The U.S. is very good at spin. In my view, all the Bush administration has done is restated the Clinton administration's early policy and given the mines a new name: nonpersistent mines. The ban movement rejected that, but more importantly the [signatory] governments rejected it ... The way others in the world saw it was: here comes the U.S. again with its high-tech expensive equipment telling us we have to give up ours, [but] they'll keep theirs and then they'll sell them to us. That's not a solution. But it's not about land mines, its about the slippery slope. If the U.S. bans anti-personnel mines then people might go after other weapons systems, and that is not acceptable to the U.S. military.

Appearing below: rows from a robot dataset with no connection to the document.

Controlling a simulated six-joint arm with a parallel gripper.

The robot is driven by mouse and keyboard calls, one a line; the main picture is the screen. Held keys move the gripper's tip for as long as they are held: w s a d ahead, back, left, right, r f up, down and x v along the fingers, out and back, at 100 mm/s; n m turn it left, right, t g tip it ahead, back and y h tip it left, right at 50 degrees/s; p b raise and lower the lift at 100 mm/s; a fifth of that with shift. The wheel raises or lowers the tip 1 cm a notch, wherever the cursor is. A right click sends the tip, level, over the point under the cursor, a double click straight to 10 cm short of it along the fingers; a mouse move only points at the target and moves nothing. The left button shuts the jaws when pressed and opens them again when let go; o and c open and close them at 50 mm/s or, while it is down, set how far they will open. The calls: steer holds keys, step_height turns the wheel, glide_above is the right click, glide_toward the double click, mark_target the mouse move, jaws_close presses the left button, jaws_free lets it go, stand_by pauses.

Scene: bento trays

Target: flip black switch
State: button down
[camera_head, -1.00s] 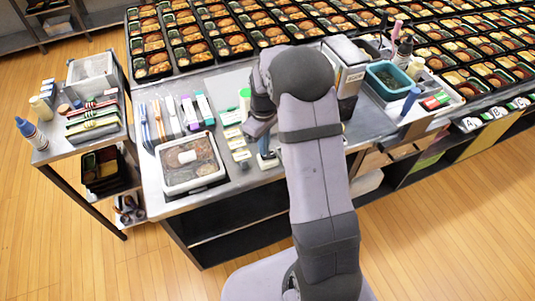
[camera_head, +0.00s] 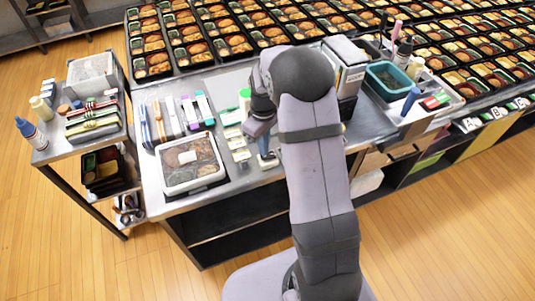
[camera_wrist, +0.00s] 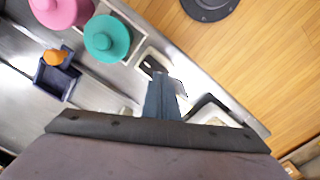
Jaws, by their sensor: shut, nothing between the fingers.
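The black switch (camera_wrist: 152,66) shows in the wrist view as a small dark piece in a pale plate, just beyond my fingertips. My gripper (camera_wrist: 166,88) is shut and empty, its blue-grey fingers close together and pointing towards the switch. I cannot tell whether they touch it. In the head view my gripper (camera_head: 267,157) is low over the front edge of the steel table, and the switch cannot be made out there.
In the wrist view a teal round knob (camera_wrist: 107,39), a pink one (camera_wrist: 62,10) and a dark blue square piece with an orange knob (camera_wrist: 55,57) stand left of my fingers. A lidded tray (camera_head: 190,186) lies left of my gripper in the head view.

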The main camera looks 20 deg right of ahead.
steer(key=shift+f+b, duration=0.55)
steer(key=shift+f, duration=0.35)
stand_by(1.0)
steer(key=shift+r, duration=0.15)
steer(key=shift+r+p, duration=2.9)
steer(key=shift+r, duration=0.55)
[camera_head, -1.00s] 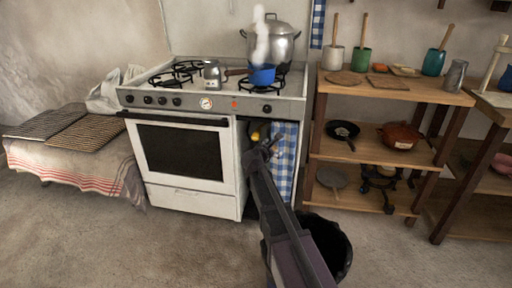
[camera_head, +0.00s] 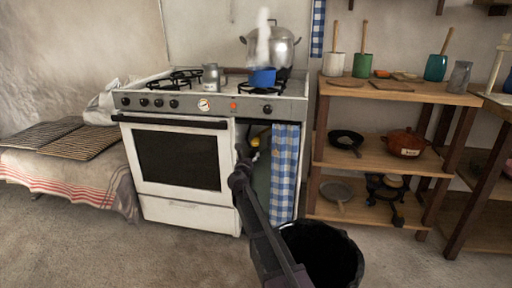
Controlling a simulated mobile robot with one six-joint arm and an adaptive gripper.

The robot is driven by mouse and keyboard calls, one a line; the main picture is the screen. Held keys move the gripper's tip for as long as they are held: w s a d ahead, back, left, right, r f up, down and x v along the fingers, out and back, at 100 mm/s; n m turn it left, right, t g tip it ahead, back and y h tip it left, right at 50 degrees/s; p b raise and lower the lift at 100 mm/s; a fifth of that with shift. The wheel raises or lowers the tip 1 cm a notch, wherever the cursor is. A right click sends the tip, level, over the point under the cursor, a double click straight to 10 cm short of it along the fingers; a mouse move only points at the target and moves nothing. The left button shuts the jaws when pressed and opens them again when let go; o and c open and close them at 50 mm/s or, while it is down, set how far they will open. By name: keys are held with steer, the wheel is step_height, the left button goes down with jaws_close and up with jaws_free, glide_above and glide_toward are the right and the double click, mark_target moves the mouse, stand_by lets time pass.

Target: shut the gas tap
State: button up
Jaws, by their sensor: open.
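The open compartment at the right of the white stove (camera_head: 185,205) holds a small yellow thing (camera_head: 255,141), partly in shadow, perhaps the gas tap or a fitting on a gas bottle. The tap's handle is too small to make out. A blue checked curtain (camera_head: 285,172) hangs over the compartment's right side. My gripper (camera_head: 241,153) is at the compartment's left edge, left of and slightly below the yellow thing, with a visible gap. Its jaws are open and I see nothing between them. My arm hides part of the compartment's lower area.
A black bucket (camera_head: 345,262) stands on the floor right of my arm. A steaming blue pot (camera_head: 262,77) and a large steel pot (camera_head: 285,50) are on the stove top. A wooden shelf (camera_head: 345,208) with pans stands right of the stove. Floor at the left front is clear.

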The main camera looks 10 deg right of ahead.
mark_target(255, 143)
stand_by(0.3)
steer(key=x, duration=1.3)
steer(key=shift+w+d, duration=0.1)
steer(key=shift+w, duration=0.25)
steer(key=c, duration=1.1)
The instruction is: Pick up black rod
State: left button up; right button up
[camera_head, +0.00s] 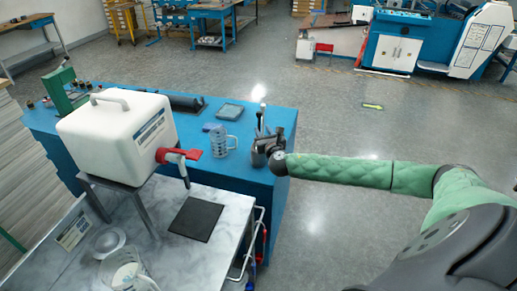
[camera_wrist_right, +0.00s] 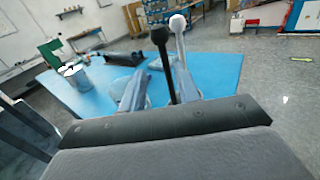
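The black rod (camera_wrist_right: 161,55) stands nearly upright with a round knob at its top. In the right wrist view it is beside a pale rod with a white knob (camera_wrist_right: 178,24). In the head view the dark rod tops rise from a metal holder (camera_head: 258,158) at the blue table's right edge. My right gripper (camera_head: 268,140) is at this holder and partly hides it. In the wrist view its two fingers (camera_wrist_right: 158,88) are apart, with the black rod showing between them. Contact with the rod cannot be told. My left gripper is not in view.
The blue table (camera_head: 240,172) also bears a glass mug (camera_head: 221,142), a grey tray (camera_head: 230,111) and a black roll (camera_head: 186,103). A white container with a red tap (camera_head: 118,138) stands left. A marble table (camera_head: 185,260) with a black mat (camera_head: 196,219) is in front.

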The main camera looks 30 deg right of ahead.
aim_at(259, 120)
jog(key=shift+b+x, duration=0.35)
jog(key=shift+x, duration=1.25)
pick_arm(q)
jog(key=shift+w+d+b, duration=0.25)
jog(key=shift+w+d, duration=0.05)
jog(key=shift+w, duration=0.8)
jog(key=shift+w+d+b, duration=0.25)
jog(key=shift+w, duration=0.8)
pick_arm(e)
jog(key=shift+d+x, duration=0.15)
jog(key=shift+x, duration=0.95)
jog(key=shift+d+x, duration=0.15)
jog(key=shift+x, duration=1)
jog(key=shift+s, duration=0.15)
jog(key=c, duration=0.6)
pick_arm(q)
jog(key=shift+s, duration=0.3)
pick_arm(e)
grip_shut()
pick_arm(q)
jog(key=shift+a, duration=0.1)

How important is it that the big countries like the United States, Russia and China sign the treaty?
From the point of view of the campaign, the countries that are most important to have on board are those that are contaminated by land mines. And they all are. All of sub-Saharan Africa, the most mined continent on the planet, is part of this treaty. They are required to destroy their stockpiles in four years, [which] means those mines will never get in the ground.
You have traveled constantly for 20 years. What's been your most poignant experience?
I was in Croatia a year or two ago, and the head of the Croatian Mine Action Center, said that they had gone to a village where there had been intense fighting. It was heavily forested, which makes it even more difficult to demine. They made an appeal to everyone saying, you guys were fighters, tell us where the mines are. Nobody came forward. A few weeks later a man went into the forest to collect firewood, stepped on a mine and lost both legs. Shortly after that, his father came to the mine action center and said that the man who lost both his legs was his son. And when he was thinking about where this happened, he realized that those were the mines that he and his soldiers had planted. "If I had come to you when you asked for help maybe my son wouldn't have lost his legs," he said. "Now I will tell you where the mines are so no one else's son has to suffer."